• **What you are asked to do**:
Find the lines holding "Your" and copy them.
•••
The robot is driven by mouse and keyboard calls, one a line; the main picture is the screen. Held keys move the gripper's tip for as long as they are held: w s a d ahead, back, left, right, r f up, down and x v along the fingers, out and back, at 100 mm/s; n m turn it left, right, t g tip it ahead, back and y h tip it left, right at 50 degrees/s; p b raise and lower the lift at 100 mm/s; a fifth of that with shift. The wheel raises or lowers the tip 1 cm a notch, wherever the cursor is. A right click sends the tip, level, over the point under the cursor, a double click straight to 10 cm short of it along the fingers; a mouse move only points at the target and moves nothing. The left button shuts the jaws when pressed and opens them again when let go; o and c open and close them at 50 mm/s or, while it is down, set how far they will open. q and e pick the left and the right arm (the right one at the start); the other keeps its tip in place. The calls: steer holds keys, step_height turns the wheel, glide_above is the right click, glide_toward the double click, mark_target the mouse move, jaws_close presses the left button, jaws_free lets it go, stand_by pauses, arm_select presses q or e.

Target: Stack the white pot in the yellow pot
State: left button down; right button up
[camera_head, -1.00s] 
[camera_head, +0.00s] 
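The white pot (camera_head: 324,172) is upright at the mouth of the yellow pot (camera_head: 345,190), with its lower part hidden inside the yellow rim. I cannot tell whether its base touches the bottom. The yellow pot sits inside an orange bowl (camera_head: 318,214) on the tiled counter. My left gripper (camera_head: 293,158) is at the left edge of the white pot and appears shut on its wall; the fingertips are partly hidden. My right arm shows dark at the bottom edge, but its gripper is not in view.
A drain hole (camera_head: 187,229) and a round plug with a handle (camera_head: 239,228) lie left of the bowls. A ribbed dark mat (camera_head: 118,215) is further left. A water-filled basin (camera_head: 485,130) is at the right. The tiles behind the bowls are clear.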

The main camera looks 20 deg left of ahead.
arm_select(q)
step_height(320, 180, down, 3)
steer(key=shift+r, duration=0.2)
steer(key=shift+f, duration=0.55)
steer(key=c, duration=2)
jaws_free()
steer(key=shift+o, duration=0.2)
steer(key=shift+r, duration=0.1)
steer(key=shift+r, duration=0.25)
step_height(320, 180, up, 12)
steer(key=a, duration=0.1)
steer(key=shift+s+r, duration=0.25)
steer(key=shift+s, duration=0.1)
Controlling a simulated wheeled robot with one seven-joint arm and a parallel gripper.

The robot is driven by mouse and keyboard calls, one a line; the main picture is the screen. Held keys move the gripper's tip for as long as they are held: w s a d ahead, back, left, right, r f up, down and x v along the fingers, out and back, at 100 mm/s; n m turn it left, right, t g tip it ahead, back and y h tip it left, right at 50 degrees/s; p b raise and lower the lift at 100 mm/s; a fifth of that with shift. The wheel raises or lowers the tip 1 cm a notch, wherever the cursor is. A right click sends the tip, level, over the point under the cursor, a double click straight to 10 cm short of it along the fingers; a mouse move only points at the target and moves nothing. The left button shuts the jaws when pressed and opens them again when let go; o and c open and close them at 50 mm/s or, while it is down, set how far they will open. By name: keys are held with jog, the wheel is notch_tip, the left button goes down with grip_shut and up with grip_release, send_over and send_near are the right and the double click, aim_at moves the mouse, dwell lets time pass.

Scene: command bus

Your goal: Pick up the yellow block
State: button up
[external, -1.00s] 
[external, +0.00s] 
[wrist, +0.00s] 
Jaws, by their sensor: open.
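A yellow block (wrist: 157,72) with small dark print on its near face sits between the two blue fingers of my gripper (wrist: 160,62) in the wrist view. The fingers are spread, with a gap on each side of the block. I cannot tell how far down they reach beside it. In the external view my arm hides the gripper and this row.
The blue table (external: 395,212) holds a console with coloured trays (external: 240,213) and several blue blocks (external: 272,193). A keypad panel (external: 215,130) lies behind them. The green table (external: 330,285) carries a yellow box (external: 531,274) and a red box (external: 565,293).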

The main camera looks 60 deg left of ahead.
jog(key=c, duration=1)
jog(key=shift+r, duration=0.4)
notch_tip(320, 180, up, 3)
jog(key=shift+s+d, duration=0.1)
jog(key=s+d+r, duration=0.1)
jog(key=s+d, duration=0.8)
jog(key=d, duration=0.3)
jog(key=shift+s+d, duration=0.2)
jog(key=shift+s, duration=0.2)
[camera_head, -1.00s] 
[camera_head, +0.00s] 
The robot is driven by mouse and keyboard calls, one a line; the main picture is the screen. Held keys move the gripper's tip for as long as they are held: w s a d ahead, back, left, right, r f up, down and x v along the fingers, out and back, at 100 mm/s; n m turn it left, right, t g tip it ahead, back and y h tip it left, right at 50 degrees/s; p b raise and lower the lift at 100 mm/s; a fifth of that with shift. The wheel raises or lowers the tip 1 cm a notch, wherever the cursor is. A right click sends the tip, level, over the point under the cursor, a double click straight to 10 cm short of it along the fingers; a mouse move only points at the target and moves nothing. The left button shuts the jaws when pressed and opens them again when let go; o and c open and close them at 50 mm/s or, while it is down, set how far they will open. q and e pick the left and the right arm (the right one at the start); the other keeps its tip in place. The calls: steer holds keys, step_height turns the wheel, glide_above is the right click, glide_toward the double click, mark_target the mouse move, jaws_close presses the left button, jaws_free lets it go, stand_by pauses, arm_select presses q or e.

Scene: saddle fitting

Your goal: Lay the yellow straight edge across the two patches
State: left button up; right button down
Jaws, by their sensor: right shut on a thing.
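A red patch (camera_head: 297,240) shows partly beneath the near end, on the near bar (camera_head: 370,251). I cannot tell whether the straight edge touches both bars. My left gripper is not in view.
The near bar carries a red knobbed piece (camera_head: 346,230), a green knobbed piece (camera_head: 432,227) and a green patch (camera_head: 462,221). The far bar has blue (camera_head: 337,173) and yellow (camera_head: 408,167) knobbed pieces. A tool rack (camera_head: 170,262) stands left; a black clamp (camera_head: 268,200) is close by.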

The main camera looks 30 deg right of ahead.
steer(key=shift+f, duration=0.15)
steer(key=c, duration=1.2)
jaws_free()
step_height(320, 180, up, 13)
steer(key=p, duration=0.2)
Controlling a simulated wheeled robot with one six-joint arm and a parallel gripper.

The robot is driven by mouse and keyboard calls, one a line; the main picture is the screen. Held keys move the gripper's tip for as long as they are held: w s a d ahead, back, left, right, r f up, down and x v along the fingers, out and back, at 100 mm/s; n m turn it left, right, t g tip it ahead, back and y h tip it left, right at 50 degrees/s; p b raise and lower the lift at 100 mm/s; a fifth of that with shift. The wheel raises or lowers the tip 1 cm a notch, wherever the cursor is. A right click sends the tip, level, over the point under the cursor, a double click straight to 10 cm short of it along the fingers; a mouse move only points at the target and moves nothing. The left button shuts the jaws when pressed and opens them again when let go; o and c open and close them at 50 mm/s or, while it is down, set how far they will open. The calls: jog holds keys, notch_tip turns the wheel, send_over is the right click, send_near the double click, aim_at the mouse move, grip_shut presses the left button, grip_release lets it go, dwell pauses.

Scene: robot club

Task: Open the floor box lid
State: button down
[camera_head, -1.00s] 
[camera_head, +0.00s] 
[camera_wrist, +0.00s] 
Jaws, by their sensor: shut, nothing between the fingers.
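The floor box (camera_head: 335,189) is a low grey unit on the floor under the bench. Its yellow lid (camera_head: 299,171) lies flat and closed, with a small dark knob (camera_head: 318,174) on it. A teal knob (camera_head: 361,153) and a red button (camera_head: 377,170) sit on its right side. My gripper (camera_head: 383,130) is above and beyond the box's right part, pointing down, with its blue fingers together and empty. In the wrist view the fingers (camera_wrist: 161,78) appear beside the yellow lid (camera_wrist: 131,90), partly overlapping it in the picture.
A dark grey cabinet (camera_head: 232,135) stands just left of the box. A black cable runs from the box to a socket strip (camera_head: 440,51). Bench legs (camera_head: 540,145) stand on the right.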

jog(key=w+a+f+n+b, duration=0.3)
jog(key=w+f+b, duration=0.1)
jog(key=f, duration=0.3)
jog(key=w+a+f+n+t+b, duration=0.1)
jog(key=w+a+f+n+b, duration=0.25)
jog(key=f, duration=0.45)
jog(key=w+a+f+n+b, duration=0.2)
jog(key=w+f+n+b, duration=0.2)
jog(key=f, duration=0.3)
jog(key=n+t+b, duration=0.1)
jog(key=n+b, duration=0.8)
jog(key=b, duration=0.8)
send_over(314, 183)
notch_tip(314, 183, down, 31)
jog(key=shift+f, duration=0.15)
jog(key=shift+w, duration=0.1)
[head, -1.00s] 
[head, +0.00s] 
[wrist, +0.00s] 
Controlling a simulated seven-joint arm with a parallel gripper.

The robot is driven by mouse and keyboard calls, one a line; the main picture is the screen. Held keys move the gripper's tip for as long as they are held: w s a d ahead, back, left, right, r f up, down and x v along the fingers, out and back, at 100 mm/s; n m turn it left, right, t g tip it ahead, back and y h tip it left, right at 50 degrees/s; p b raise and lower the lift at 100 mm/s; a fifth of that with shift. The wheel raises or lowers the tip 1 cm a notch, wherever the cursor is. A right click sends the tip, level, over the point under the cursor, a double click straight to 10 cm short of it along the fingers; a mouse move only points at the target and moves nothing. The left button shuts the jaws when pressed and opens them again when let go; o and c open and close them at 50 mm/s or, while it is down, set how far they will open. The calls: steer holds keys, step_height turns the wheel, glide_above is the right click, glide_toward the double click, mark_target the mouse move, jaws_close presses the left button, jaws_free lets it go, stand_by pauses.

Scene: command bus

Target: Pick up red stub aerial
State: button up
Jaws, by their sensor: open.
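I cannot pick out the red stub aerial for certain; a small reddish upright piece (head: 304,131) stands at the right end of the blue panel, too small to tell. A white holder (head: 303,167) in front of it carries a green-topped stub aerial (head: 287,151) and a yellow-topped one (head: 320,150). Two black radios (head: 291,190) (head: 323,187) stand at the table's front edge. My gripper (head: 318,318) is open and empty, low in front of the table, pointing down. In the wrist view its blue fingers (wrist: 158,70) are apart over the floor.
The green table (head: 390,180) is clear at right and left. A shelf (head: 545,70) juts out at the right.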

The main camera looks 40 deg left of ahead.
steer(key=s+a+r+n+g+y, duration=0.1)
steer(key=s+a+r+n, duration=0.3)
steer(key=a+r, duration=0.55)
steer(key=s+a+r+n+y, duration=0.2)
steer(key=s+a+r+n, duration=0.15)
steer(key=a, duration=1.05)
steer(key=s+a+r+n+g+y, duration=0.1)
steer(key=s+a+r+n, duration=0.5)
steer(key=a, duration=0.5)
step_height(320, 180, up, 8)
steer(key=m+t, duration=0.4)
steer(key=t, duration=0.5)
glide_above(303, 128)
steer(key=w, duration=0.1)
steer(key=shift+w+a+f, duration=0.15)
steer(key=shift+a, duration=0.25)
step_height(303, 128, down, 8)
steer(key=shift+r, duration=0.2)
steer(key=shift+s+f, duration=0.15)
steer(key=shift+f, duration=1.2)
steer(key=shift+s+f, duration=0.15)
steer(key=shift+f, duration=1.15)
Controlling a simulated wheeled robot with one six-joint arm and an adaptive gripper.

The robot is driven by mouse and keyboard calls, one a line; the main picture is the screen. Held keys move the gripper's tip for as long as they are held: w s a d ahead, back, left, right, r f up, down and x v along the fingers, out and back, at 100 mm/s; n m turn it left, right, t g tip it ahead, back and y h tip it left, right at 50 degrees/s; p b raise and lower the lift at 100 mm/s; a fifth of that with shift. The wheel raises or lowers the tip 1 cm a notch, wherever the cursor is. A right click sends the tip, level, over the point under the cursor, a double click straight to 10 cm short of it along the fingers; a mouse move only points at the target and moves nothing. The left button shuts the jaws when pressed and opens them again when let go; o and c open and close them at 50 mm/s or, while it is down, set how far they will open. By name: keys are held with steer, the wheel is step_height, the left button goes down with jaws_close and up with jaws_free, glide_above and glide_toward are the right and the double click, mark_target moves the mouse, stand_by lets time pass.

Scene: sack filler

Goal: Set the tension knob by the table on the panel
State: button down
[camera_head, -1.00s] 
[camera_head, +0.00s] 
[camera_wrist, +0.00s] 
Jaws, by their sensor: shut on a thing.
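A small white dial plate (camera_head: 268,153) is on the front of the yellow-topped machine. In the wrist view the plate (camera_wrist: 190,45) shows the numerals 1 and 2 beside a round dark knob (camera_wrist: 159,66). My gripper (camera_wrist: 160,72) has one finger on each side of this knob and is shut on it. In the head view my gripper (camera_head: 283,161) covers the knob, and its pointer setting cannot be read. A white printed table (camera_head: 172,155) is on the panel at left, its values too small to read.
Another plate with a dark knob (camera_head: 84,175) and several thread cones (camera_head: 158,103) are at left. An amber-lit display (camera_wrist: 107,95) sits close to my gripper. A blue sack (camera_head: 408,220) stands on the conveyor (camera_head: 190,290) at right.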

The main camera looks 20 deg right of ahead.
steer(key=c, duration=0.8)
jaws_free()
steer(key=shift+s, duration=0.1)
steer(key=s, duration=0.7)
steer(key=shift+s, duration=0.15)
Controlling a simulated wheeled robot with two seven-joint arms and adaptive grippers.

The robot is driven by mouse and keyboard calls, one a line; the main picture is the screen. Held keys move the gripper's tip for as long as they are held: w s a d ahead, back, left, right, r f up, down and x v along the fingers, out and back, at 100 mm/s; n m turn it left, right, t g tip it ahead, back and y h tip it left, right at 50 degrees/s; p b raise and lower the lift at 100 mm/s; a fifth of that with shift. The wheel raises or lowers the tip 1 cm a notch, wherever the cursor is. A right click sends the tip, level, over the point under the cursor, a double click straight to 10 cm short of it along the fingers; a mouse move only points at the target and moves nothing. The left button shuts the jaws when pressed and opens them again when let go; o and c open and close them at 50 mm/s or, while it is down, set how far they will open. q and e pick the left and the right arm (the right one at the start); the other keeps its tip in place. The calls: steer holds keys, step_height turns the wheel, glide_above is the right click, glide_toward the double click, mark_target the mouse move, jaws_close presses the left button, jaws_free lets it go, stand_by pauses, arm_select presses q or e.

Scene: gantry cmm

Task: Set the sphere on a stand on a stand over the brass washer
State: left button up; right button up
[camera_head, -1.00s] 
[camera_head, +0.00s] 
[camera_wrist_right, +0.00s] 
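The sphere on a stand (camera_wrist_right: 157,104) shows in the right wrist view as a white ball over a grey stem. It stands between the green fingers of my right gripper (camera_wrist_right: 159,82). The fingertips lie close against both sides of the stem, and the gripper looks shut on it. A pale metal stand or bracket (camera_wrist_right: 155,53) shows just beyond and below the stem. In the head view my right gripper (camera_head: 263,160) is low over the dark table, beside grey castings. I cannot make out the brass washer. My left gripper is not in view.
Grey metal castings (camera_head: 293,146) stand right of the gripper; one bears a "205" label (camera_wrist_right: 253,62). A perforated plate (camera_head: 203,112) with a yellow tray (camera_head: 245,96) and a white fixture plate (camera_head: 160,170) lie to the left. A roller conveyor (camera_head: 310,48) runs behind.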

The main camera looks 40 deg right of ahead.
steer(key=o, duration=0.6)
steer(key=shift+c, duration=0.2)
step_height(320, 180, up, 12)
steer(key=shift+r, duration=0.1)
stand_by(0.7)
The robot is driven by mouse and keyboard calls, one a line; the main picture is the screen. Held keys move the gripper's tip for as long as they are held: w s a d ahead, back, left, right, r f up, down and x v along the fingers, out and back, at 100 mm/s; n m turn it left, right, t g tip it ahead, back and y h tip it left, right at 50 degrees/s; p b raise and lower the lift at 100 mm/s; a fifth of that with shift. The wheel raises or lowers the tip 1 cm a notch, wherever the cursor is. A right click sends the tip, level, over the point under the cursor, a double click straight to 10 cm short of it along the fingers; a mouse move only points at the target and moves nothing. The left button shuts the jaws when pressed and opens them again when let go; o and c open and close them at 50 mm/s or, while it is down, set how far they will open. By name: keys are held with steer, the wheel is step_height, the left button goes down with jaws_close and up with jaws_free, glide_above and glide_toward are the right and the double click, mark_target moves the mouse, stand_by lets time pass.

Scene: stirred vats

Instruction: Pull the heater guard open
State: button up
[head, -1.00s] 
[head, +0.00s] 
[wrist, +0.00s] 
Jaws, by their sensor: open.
•••
• **Solved problem**:
Your goal: Pick up the yellow block
Your goal: Lay the yellow straight edge across the two patches

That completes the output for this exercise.